The damage and trauma to an entire society from the Troubles – damage this Republic and its people were largely spared – is no small thing. It will be an important factor if and when referendums on Irish unity come meaningfully on to the political agenda. It’s the biggest single difference between the North and the South, and ignoring it will not make it go away.
He also cites the practical consequences of those years: “a suicide rate way higher than the rest of the UK and more than twice the rate in the Republic. Diazepam in the North is 3.5 times more likely to be prescribed it than people living in England”.
None of this gets talked about. Nor is NI’s housing crisis and dependence on private landlordism in working class republican areas of Northern Ireland where public sector housing is seemingly a thing of the past (not one NIHE house has been built since 1997).
All of these operations stay dark until some secret or other spurts out into the light, jarring with the party’s message of equality and humans rights: whether it’s how they mishandled the employment of an accused sex offender, bullying or the disappeared.
The Disney series Say Nothing about the abduction, killing and disappearance of Jean McConville and IRA man Joe Lynsky is chilling. But it seems to have prompted at least one Republican to accuse a Sinn Féin member of not telling what he knows.

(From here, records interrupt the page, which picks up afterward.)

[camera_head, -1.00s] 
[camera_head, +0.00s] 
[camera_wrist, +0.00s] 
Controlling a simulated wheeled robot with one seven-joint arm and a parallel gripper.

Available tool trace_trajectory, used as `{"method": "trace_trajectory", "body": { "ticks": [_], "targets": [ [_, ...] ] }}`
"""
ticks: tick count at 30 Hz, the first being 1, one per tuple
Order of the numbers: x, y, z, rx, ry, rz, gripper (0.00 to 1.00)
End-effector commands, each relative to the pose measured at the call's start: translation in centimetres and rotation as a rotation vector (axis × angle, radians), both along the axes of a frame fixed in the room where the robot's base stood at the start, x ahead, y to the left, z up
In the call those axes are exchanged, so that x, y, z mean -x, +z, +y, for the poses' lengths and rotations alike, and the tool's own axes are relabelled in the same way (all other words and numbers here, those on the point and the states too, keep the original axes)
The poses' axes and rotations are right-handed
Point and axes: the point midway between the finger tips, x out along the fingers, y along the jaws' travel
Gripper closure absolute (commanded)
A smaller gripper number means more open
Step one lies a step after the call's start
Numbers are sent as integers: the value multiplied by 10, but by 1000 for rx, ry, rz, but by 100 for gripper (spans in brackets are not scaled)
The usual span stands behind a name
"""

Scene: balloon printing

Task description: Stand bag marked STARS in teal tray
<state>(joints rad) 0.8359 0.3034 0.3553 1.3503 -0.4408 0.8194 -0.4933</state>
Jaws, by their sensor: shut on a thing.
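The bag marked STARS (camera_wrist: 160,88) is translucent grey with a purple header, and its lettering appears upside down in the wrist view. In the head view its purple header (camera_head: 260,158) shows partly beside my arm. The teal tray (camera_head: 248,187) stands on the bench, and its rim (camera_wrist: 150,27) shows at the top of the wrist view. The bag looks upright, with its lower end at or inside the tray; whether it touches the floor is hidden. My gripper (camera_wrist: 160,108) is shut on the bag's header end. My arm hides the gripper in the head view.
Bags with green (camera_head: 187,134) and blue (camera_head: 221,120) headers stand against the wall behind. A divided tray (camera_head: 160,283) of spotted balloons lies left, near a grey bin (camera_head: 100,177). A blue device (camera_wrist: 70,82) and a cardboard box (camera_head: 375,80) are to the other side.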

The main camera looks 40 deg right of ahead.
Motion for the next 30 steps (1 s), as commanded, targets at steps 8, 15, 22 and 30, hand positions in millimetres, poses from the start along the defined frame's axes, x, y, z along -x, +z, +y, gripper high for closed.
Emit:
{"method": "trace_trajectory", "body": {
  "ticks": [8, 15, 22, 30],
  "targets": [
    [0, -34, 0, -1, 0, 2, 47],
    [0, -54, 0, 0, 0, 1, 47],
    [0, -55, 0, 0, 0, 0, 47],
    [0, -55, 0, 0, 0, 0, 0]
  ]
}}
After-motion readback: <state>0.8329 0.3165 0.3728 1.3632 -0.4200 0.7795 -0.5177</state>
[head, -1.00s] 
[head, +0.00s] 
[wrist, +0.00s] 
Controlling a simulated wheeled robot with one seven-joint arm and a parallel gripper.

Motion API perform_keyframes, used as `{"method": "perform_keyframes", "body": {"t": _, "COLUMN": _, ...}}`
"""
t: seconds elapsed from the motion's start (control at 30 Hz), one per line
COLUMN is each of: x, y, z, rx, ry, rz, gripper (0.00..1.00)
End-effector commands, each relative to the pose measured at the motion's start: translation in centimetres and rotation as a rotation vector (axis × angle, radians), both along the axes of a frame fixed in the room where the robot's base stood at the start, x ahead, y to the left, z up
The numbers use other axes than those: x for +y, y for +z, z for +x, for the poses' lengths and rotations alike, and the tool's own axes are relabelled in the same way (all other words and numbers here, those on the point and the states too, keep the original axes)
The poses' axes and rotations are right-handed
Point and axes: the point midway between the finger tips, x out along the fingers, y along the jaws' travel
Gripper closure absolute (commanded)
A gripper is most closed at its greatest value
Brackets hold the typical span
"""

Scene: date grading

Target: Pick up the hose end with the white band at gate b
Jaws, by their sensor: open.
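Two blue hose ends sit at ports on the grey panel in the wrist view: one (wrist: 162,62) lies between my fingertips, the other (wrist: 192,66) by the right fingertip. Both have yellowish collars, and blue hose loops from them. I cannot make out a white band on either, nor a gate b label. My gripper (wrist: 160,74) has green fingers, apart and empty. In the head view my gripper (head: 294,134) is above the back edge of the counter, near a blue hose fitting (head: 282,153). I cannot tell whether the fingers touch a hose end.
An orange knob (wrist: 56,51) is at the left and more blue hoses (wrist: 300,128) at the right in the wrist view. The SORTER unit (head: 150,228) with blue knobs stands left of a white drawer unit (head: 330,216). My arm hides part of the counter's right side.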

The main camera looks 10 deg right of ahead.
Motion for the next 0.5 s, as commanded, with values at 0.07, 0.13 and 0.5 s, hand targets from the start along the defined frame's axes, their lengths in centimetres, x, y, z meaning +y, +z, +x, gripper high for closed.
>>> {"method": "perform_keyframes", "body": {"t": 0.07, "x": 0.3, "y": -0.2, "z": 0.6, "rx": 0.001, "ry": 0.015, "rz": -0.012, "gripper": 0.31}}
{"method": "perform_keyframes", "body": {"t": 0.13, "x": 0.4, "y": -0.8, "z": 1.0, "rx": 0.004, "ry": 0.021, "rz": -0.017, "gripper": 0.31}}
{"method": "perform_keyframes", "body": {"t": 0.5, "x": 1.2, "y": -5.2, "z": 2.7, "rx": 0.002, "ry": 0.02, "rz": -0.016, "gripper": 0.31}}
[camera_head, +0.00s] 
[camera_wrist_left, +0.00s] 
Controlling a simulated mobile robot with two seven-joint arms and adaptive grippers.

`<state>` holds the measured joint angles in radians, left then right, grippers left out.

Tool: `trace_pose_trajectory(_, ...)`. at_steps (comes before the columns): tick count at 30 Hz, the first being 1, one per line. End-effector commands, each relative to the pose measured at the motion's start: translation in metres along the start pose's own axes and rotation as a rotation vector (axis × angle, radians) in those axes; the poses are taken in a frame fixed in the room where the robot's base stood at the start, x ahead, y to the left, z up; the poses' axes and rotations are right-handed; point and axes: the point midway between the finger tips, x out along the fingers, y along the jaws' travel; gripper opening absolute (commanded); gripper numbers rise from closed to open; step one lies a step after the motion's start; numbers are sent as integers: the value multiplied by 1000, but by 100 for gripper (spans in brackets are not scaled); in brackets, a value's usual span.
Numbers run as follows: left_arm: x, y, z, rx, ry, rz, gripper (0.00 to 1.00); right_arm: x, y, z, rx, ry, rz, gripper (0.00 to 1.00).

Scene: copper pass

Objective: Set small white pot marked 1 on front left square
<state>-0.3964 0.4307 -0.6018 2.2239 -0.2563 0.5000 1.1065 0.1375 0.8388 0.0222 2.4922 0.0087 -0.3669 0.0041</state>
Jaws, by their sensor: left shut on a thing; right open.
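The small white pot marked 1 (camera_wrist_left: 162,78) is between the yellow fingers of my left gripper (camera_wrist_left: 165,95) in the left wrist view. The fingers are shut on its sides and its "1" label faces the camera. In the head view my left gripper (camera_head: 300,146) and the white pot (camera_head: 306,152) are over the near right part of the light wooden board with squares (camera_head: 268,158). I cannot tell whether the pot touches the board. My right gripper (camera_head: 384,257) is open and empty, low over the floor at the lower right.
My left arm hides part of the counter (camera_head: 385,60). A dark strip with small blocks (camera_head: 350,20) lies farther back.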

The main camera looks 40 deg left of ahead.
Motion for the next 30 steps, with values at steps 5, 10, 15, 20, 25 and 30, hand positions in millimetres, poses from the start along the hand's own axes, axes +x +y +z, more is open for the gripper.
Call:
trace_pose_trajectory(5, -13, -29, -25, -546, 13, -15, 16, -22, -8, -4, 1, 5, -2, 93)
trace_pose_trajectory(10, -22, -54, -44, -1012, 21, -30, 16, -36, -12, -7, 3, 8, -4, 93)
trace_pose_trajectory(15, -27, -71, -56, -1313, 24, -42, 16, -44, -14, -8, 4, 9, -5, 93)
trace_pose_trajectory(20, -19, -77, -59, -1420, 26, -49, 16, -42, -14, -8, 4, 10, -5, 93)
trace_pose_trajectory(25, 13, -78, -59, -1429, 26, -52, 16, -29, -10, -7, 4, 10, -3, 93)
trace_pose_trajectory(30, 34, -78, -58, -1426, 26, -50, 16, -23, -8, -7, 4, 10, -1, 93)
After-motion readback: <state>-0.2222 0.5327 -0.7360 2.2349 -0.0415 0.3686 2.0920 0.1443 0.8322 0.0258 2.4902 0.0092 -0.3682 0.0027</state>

None of this is going away. Neither Sinn Féin itself, nor the revelations. The bitter message for the party is that where voters could find an alternative they moved to Labour, Soc Dems, Aontu or anyone else without such a difficult-to-explain legacy.
Mostly they stayed at home. And in managing the fall out from their hidden inner storyteller now spilling the beans at every bend in the road they lost focus on the key things they needed to win the campaign.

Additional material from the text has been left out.